Filter the data below for the string "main" and copy each matching line.

** Start of Raw data **

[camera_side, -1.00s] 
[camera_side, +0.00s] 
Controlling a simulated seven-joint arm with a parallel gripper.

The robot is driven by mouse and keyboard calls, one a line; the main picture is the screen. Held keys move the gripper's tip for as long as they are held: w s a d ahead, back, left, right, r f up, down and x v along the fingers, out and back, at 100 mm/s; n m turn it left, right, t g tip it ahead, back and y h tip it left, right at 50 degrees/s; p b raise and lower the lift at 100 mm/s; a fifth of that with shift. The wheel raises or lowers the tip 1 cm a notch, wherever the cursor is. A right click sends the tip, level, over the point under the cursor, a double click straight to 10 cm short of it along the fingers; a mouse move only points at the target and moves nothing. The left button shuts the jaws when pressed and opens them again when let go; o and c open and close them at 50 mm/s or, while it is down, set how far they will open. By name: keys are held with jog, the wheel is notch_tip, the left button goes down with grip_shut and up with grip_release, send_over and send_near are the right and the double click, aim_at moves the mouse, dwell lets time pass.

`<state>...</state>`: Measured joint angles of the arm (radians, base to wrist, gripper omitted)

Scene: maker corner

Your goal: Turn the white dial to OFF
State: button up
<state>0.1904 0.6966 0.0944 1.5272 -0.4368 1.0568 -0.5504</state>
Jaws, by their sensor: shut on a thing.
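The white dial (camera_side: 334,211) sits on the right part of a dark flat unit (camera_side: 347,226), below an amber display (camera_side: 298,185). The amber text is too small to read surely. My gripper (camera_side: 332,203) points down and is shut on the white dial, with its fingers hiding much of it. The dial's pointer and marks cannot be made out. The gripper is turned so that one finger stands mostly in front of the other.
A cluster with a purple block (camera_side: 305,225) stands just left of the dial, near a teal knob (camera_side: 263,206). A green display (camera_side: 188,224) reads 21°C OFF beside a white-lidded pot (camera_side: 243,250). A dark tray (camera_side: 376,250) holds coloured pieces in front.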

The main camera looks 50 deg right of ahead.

** End of Raw data **

§ Solution for this task:
The robot is driven by mouse and keyboard calls, one a line; the main picture is the screen. Held keys move the gripper's tip for as long as they are held: w s a d ahead, back, left, right, r f up, down and x v along the fingers, out and back, at 100 mm/s; n m turn it left, right, t g tip it ahead, back and y h tip it left, right at 50 degrees/s; p b raise and lower the lift at 100 mm/s; a fifth of that with shift. The wheel raises or lowers the tip 1 cm a notch, wherever the cursor is. A right click sends the tip, level, over the point under the cursor, a double click straight to 10 cm short of it along the fingers; a mouse move only points at the target and moves nothing. The left button shuts the jaws when pressed and opens them again when let go; o and c open and close them at 50 mm/s or, while it is down, set how far they will open. By name: keys are held with jog, the wheel is notch_tip, the left button goes down with grip_shut and up with grip_release, send_over and send_near are the right and the double click, aim_at moves the mouse, dwell lets time pass.
The main camera looks 50 deg right of ahead.

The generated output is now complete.